-- start --

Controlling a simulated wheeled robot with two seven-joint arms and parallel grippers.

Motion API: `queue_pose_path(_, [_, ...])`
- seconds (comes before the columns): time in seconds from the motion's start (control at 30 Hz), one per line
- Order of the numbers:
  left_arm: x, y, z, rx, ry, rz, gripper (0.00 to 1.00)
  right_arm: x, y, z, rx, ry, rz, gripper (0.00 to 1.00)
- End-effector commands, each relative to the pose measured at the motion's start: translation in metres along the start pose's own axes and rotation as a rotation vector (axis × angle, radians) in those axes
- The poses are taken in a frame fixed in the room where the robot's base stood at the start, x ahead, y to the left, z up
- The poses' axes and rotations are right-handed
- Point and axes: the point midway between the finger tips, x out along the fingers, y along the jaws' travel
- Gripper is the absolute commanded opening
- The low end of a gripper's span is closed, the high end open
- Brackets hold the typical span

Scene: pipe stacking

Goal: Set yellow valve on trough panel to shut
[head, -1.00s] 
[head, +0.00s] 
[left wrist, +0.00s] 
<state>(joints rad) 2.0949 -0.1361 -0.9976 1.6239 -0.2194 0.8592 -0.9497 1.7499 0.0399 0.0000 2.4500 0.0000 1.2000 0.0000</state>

-- end --

Requirement -
Your task is to repeat every line exactly.

Reply -
Controlling a simulated wheeled robot with two seven-joint arms and parallel grippers.

Motion API: `queue_pose_path(_, [_, ...])`
- seconds (comes before the columns): time in seconds from the motion's start (control at 30 Hz), one per line
- Order of the numbers:
  left_arm: x, y, z, rx, ry, rz, gripper (0.00 to 1.00)
  right_arm: x, y, z, rx, ry, rz, gripper (0.00 to 1.00)
- End-effector commands, each relative to the pose measured at the motion's start: translation in metres along the start pose's own axes and rotation as a rotation vector (axis × angle, radians) in those axes
- The poses are taken in a frame fixed in the room where the robot's base stood at the start, x ahead, y to the left, z up
- The poses' axes and rotations are right-handed
- Point and axes: the point midway between the finger tips, x out along the fingers, y along the jaws' travel
- Gripper is the absolute commanded opening
- The low end of a gripper's span is closed, the high end open
- Brackets hold the typical span

Scene: pipe stacking

Goal: Set yellow valve on trough panel to shut
[head, -1.00s] 
[head, +0.00s] 
[left wrist, +0.00s] 
<state>(joints rad) 2.0949 -0.1361 -0.9976 1.6239 -0.2194 0.8592 -0.9497 1.7499 0.0399 0.0000 2.4500 0.0000 1.2000 0.0000</state>

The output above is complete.